Wednesday, January 16, 2008

What is one's blogsphere of influence?

Hello. Is there anybody there? Thanks for the elbow room Michael. I never thought I'd do this, and here I am. Feels wonderful to engage in dialogue in cyberspace, who'd a thought it?
I really wanted to chime in when I saw your last post, because I have been thinking of this subject a lot lately. I want to say how very right you are Michael. We have to follow are own senses and tastes, as artists this is absolutely crucial. Only then can we move further away from these near fictitious gate keepers of literature and what they want to market and who they want to fund. There is a need for a free space of our own creation with no need for "commercial" validation.
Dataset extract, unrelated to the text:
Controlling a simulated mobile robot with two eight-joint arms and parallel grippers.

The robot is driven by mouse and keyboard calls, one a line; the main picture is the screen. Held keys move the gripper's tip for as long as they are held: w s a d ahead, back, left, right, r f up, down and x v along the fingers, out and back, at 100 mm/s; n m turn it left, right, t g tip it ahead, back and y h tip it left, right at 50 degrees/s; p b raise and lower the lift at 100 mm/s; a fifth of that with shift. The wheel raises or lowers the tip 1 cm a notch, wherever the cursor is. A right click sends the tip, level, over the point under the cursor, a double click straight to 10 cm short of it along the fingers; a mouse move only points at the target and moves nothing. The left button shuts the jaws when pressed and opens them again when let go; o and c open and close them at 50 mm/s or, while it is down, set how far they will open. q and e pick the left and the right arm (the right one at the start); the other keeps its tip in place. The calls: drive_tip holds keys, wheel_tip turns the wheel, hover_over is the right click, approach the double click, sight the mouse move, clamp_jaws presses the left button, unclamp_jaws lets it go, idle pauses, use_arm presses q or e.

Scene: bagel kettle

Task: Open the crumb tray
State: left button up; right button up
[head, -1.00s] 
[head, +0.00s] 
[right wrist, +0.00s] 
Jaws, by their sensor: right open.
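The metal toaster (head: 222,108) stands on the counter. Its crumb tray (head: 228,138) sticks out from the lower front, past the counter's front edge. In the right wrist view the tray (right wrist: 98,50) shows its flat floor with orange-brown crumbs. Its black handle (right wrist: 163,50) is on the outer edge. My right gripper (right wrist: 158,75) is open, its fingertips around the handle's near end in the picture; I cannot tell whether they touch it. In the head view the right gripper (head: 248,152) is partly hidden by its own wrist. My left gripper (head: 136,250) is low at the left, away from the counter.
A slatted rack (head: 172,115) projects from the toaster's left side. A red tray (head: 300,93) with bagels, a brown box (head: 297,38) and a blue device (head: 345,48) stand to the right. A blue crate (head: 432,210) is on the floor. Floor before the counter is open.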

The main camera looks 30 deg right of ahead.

Nor do we need the halls of academia dictating taste, whether they be new formalists or language poets.
It is in this interest that I'd like to attempt to pose a question for our discussion. Is Free verse true freedom or a lazy crafts persons way out? I know what I think, but I want to know what others think.

1 comment:

M.D.G. said...

Free verse is free man. There is nothing lazy about it. It is a totally different concept that says that each poem can stand on it's own and create its own structure. I was recently reading a book of haiku by Michael McClure where he said the first thing he had to do was free it from its structure. His haiku really is all over the place, sometimes they are eight lines long, I still write structured haiku, but nothing else. Yep that's what I have to say. And about the magazine it is all cool. They are publishing me in their next issue, so it works out. Just takes patience.